*Instruction*. Every entry below should be repeated exactly; the pictures should not.

*Data extract*.
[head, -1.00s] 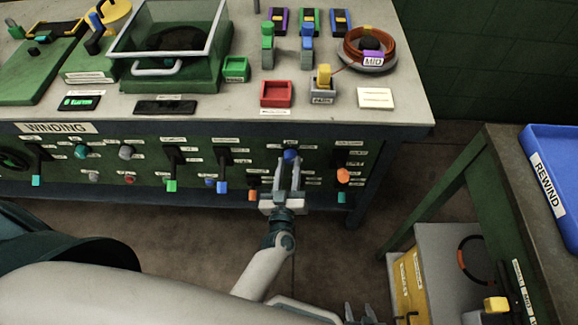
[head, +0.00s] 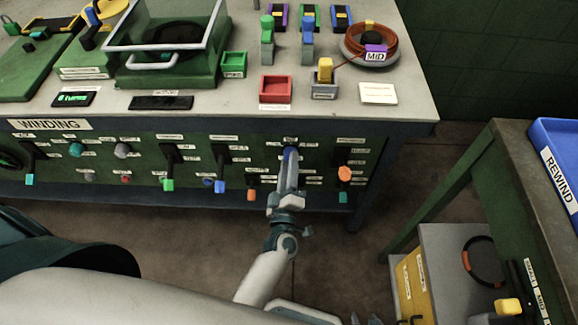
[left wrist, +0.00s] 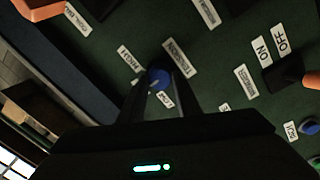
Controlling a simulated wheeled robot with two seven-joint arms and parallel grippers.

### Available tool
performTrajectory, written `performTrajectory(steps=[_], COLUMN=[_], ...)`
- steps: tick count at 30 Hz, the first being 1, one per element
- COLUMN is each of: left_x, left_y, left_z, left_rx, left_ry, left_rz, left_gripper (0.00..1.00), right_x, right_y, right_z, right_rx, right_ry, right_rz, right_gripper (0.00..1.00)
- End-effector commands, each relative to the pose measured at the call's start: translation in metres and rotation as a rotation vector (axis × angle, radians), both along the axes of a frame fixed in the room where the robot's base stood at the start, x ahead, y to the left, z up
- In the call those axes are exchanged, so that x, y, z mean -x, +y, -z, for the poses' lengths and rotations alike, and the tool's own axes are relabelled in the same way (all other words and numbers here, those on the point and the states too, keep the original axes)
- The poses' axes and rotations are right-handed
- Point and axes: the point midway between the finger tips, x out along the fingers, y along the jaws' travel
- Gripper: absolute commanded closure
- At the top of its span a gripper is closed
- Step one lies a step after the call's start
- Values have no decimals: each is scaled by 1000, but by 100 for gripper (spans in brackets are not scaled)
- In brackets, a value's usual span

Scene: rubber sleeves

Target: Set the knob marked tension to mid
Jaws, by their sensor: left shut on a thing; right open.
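The blue knob (head: 290,151) is on the green front panel under the bench top. In the left wrist view the blue knob (left wrist: 158,78) sits between my left fingertips, beside a label (left wrist: 178,58) that appears to read tension. Small white labels (left wrist: 130,60) stand around it. My left gripper (head: 290,162) is shut on this knob; its fingers hide much of it. I cannot tell which mark the knob points to. My right gripper (head: 366,320) shows only its fingertips at the bottom edge, open and apart from the panel.
An orange knob (head: 344,174) is right of the held knob, and a lever with a blue tip (head: 220,186) is to the left. The bench top (head: 200,112) overhangs the panel. A side table with a blue rewind tray (head: 560,165) stands at the right.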

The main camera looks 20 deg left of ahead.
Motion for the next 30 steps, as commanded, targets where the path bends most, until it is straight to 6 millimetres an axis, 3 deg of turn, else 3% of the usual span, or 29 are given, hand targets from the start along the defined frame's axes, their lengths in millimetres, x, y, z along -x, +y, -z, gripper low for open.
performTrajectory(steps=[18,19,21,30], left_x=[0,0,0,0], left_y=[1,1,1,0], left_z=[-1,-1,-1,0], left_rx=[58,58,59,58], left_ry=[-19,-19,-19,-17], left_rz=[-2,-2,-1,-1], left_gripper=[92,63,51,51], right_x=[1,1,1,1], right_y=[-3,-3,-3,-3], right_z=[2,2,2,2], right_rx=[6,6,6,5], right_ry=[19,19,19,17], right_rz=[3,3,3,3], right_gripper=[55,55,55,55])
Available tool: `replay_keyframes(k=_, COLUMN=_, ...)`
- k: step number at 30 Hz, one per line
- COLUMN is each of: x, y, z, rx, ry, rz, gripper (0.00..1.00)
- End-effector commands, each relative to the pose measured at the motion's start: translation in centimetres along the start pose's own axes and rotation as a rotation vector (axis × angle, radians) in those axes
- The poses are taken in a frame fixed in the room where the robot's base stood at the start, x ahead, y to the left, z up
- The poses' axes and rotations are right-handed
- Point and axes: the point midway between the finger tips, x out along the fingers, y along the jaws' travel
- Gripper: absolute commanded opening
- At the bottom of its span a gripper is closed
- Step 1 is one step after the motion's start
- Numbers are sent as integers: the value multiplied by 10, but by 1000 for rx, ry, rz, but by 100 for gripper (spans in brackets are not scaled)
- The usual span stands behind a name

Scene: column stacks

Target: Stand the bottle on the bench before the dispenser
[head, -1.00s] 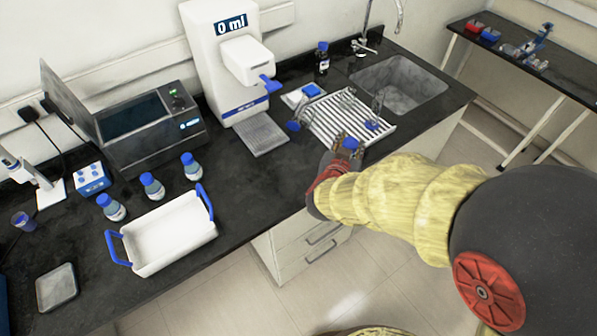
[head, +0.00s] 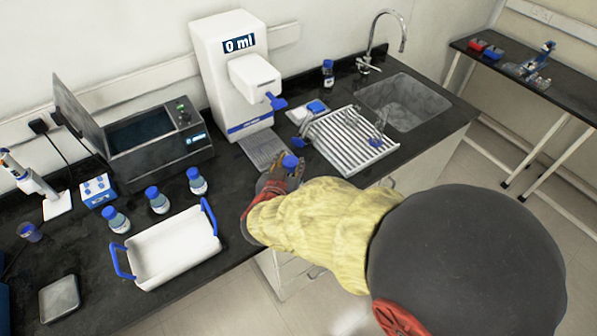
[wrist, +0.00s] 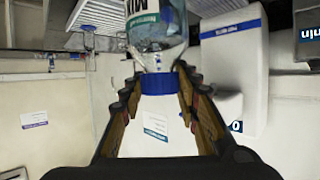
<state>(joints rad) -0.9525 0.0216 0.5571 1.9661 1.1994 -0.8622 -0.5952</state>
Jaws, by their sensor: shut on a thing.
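The bottle (wrist: 157,45) is clear with a blue cap, and my gripper (wrist: 160,88) is shut on it around the cap and neck. In the head view the bottle's blue cap (head: 290,161) shows between the fingers of my gripper (head: 280,172), near the front of the dispenser's drip tray. The arm hides the bottle's lower part, so I cannot tell whether it touches the bench (head: 236,178). The white dispenser (head: 222,75) reads "0 ml" and has a blue lever and a grey grooved drip tray (head: 258,149). It also shows at the right of the wrist view (wrist: 232,50).
A white draining rack (head: 350,140) with glassware and a sink (head: 402,100) lie right of the dispenser. A white tray with blue handles (head: 170,250), several blue-capped bottles (head: 158,199) and a water bath (head: 150,140) stand left.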

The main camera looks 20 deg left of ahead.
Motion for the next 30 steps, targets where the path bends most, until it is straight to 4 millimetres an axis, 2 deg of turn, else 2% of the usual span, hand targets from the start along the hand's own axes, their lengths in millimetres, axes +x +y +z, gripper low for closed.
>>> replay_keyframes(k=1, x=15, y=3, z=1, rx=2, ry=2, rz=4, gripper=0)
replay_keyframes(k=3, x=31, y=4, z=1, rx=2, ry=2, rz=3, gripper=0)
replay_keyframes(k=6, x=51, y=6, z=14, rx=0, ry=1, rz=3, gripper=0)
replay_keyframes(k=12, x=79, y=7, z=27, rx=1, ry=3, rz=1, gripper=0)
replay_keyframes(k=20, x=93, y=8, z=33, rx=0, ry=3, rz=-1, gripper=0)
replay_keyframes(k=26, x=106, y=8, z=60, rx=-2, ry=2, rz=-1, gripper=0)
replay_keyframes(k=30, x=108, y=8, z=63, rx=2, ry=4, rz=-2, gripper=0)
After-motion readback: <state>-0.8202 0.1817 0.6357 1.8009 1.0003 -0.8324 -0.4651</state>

*Answer to the task*.
[head, -1.00s] 
[head, +0.00s] 
[left wrist, +0.00s] 
Controlling a simulated wheeled robot with two seven-joint arms and parallel grippers.

### Available tool
performTrajectory, written `performTrajectory(steps=[_], COLUMN=[_], ...)`
- steps: tick count at 30 Hz, the first being 1, one per element
- COLUMN is each of: left_x, left_y, left_z, left_rx, left_ry, left_rz, left_gripper (0.00..1.00), right_x, right_y, right_z, right_rx, right_ry, right_rz, right_gripper (0.00..1.00)
- End-effector commands, each relative to the pose measured at the call's start: translation in metres and rotation as a rotation vector (axis × angle, radians), both along the axes of a frame fixed in the room where the robot's base stood at the start, x ahead, y to the left, z up
- In the call those axes are exchanged, so that x, y, z mean -x, +y, -z, for the poses' lengths and rotations alike, and the tool's own axes are relabelled in the same way (all other words and numbers here, those on the point and the states too, keep the original axes)
- The poses' axes and rotations are right-handed
- Point and axes: the point midway between the finger tips, x out along the fingers, y along the jaws' travel
- Gripper: absolute commanded closure
- At the top of its span a gripper is closed
- Step one lies a step after the call's start
- Values have no decimals: each is scaled by 1000, but by 100 for gripper (spans in brackets are not scaled)
- In brackets, a value's usual span

Scene: rubber sleeves

Target: Set the knob marked tension to mid
Jaws, by their sensor: left shut on a thing; right open.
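The blue knob (head: 290,151) is on the green front panel under the bench top. In the left wrist view the blue knob (left wrist: 158,78) sits between my left fingertips, beside a label (left wrist: 178,58) that appears to read tension. Small white labels (left wrist: 130,60) stand around it. My left gripper (head: 290,162) is shut on this knob; its fingers hide much of it. I cannot tell which mark the knob points to. My right gripper (head: 366,320) shows only its fingertips at the bottom edge, open and apart from the panel.
An orange knob (head: 344,174) is right of the held knob, and a lever with a blue tip (head: 220,186) is to the left. The bench top (head: 200,112) overhangs the panel. A side table with a blue rewind tray (head: 560,165) stands at the right.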

The main camera looks 20 deg left of ahead.
Motion for the next 30 steps, as commanded, targets where the path bends most, until it is straight to 6 millimetres an axis, 3 deg of turn, else 3% of the usual span, or 29 are given, hand targets from the start along the defined frame's axes, their lengths in millimetres, x, y, z along -x, +y, -z, gripper low for open.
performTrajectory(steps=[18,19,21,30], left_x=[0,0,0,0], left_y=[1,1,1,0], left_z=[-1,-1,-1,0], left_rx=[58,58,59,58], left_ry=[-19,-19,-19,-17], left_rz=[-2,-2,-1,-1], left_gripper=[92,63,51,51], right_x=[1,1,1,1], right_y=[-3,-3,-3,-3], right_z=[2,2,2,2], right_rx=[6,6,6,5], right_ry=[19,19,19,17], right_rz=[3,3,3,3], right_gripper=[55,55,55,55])
Available tool: `replay_keyframes(k=_, COLUMN=_, ...)`
- k: step number at 30 Hz, one per line
- COLUMN is each of: x, y, z, rx, ry, rz, gripper (0.00..1.00)
- End-effector commands, each relative to the pose measured at the motion's start: translation in centimetres along the start pose's own axes and rotation as a rotation vector (axis × angle, radians) in those axes
- The poses are taken in a frame fixed in the room where the robot's base stood at the start, x ahead, y to the left, z up
- The poses' axes and rotations are right-handed
- Point and axes: the point midway between the finger tips, x out along the fingers, y along the jaws' travel
- Gripper: absolute commanded opening
- At the bottom of its span a gripper is closed
- Step 1 is one step after the motion's start
- Numbers are sent as integers: the value multiplied by 10, but by 1000 for rx, ry, rz, but by 100 for gripper (spans in brackets are not scaled)
- The usual span stands behind a name

Scene: column stacks

Target: Stand the bottle on the bench before the dispenser
[head, -1.00s] 
[head, +0.00s] 
[wrist, +0.00s] 
<state>(joints rad) -0.9525 0.0216 0.5571 1.9661 1.1994 -0.8622 -0.5952</state>
Jaws, by their sensor: shut on a thing.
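The bottle (wrist: 157,45) is clear with a blue cap, and my gripper (wrist: 160,88) is shut on it around the cap and neck. In the head view the bottle's blue cap (head: 290,161) shows between the fingers of my gripper (head: 280,172), near the front of the dispenser's drip tray. The arm hides the bottle's lower part, so I cannot tell whether it touches the bench (head: 236,178). The white dispenser (head: 222,75) reads "0 ml" and has a blue lever and a grey grooved drip tray (head: 258,149). It also shows at the right of the wrist view (wrist: 232,50).
A white draining rack (head: 350,140) with glassware and a sink (head: 402,100) lie right of the dispenser. A white tray with blue handles (head: 170,250), several blue-capped bottles (head: 158,199) and a water bath (head: 150,140) stand left.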

The main camera looks 20 deg left of ahead.
Motion for the next 30 steps, targets where the path bends most, until it is straight to 4 millimetres an axis, 2 deg of turn, else 2% of the usual span, hand targets from the start along the hand's own axes, their lengths in millimetres, axes +x +y +z, gripper low for closed.
>>> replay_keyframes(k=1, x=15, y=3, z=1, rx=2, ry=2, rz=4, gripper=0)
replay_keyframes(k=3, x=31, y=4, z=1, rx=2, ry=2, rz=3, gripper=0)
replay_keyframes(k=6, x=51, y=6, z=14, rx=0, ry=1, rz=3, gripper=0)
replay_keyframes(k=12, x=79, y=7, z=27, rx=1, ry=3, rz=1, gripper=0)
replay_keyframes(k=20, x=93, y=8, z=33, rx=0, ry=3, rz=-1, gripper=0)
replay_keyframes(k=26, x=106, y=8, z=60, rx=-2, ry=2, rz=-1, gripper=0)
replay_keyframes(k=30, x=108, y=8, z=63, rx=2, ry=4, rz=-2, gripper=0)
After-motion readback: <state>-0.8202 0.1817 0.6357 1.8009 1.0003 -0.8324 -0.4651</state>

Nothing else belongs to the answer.